= Aim =
Repeat each line exactly as it is written.

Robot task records
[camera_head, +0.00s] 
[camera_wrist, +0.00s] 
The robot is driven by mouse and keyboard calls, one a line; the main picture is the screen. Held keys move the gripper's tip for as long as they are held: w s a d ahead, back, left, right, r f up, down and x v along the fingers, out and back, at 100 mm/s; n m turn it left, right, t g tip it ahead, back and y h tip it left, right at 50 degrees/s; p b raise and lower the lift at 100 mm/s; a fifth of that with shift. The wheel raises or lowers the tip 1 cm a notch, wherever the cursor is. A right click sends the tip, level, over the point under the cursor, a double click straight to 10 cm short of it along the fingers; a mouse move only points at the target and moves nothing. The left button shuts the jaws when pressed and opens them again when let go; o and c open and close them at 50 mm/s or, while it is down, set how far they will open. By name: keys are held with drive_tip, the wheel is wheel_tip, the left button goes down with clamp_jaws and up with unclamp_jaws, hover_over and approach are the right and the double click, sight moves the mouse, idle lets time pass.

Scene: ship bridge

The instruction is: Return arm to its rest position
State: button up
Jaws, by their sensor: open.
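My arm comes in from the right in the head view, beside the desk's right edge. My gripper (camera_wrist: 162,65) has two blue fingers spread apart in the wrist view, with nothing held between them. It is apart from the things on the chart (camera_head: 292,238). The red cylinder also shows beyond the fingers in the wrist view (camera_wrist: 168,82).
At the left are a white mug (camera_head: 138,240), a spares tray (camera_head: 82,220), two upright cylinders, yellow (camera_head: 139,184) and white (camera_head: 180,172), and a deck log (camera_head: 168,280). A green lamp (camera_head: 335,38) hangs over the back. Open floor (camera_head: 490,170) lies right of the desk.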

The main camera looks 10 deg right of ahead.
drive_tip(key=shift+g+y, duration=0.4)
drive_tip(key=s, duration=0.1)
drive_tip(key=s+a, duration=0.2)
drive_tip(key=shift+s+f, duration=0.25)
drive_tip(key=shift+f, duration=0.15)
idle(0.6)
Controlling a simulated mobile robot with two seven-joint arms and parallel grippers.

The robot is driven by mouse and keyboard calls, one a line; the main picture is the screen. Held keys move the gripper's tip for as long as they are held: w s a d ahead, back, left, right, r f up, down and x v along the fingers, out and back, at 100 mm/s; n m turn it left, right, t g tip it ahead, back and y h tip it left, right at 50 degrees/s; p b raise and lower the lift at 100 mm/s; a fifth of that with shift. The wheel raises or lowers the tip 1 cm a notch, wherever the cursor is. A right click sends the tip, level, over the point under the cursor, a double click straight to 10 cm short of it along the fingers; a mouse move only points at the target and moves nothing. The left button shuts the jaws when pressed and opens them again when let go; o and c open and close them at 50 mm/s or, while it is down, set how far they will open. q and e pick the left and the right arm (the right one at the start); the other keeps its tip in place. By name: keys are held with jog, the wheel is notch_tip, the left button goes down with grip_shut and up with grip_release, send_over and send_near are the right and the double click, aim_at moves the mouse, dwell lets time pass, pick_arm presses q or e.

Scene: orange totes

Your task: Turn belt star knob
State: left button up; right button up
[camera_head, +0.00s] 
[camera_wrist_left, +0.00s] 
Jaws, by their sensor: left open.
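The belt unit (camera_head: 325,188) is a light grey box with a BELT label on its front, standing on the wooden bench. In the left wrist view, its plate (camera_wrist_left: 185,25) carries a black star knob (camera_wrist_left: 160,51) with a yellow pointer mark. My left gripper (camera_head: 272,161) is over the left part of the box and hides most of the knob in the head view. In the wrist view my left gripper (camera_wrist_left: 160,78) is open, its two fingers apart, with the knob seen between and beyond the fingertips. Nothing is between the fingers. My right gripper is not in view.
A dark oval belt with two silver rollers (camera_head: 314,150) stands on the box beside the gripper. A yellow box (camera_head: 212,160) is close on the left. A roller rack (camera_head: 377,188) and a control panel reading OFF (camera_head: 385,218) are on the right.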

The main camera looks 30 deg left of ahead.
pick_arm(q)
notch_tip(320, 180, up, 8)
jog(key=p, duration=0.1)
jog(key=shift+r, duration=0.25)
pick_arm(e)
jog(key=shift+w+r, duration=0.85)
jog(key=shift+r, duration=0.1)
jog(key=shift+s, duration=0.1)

= Exercise result =
[camera_head, +0.00s] 
[camera_wrist, +0.00s] 
The robot is driven by mouse and keyboard calls, one a line; the main picture is the screen. Held keys move the gripper's tip for as long as they are held: w s a d ahead, back, left, right, r f up, down and x v along the fingers, out and back, at 100 mm/s; n m turn it left, right, t g tip it ahead, back and y h tip it left, right at 50 degrees/s; p b raise and lower the lift at 100 mm/s; a fifth of that with shift. The wheel raises or lowers the tip 1 cm a notch, wherever the cursor is. A right click sends the tip, level, over the point under the cursor, a double click straight to 10 cm short of it along the fingers; a mouse move only points at the target and moves nothing. The left button shuts the jaws when pressed and opens them again when let go; o and c open and close them at 50 mm/s or, while it is down, set how far they will open. By name: keys are held with drive_tip, the wheel is wheel_tip, the left button goes down with clamp_jaws and up with unclamp_jaws, hover_over and approach are the right and the double click, sight moves the mouse, idle lets time pass.

Scene: ship bridge

The instruction is: Return arm to its rest position
State: button up
Jaws, by their sensor: open.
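My arm comes in from the right in the head view, beside the desk's right edge. My gripper (camera_wrist: 162,65) has two blue fingers spread apart in the wrist view, with nothing held between them. It is apart from the things on the chart (camera_head: 292,238). The red cylinder also shows beyond the fingers in the wrist view (camera_wrist: 168,82).
At the left are a white mug (camera_head: 138,240), a spares tray (camera_head: 82,220), two upright cylinders, yellow (camera_head: 139,184) and white (camera_head: 180,172), and a deck log (camera_head: 168,280). A green lamp (camera_head: 335,38) hangs over the back. Open floor (camera_head: 490,170) lies right of the desk.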

The main camera looks 10 deg right of ahead.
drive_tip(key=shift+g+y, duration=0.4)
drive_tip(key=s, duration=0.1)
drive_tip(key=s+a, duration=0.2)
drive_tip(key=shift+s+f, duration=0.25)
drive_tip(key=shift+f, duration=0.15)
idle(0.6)
Controlling a simulated mobile robot with two seven-joint arms and parallel grippers.

The robot is driven by mouse and keyboard calls, one a line; the main picture is the screen. Held keys move the gripper's tip for as long as they are held: w s a d ahead, back, left, right, r f up, down and x v along the fingers, out and back, at 100 mm/s; n m turn it left, right, t g tip it ahead, back and y h tip it left, right at 50 degrees/s; p b raise and lower the lift at 100 mm/s; a fifth of that with shift. The wheel raises or lowers the tip 1 cm a notch, wherever the cursor is. A right click sends the tip, level, over the point under the cursor, a double click straight to 10 cm short of it along the fingers; a mouse move only points at the target and moves nothing. The left button shuts the jaws when pressed and opens them again when let go; o and c open and close them at 50 mm/s or, while it is down, set how far they will open. q and e pick the left and the right arm (the right one at the start); the other keeps its tip in place. By name: keys are held with jog, the wheel is notch_tip, the left button goes down with grip_shut and up with grip_release, send_over and send_near are the right and the double click, aim_at moves the mouse, dwell lets time pass, pick_arm presses q or e.

Scene: orange totes

Your task: Turn belt star knob
State: left button up; right button up
[camera_head, +0.00s] 
[camera_wrist_left, +0.00s] 
Jaws, by their sensor: left open.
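The belt unit (camera_head: 325,188) is a light grey box with a BELT label on its front, standing on the wooden bench. In the left wrist view, its plate (camera_wrist_left: 185,25) carries a black star knob (camera_wrist_left: 160,51) with a yellow pointer mark. My left gripper (camera_head: 272,161) is over the left part of the box and hides most of the knob in the head view. In the wrist view my left gripper (camera_wrist_left: 160,78) is open, its two fingers apart, with the knob seen between and beyond the fingertips. Nothing is between the fingers. My right gripper is not in view.
A dark oval belt with two silver rollers (camera_head: 314,150) stands on the box beside the gripper. A yellow box (camera_head: 212,160) is close on the left. A roller rack (camera_head: 377,188) and a control panel reading OFF (camera_head: 385,218) are on the right.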

The main camera looks 30 deg left of ahead.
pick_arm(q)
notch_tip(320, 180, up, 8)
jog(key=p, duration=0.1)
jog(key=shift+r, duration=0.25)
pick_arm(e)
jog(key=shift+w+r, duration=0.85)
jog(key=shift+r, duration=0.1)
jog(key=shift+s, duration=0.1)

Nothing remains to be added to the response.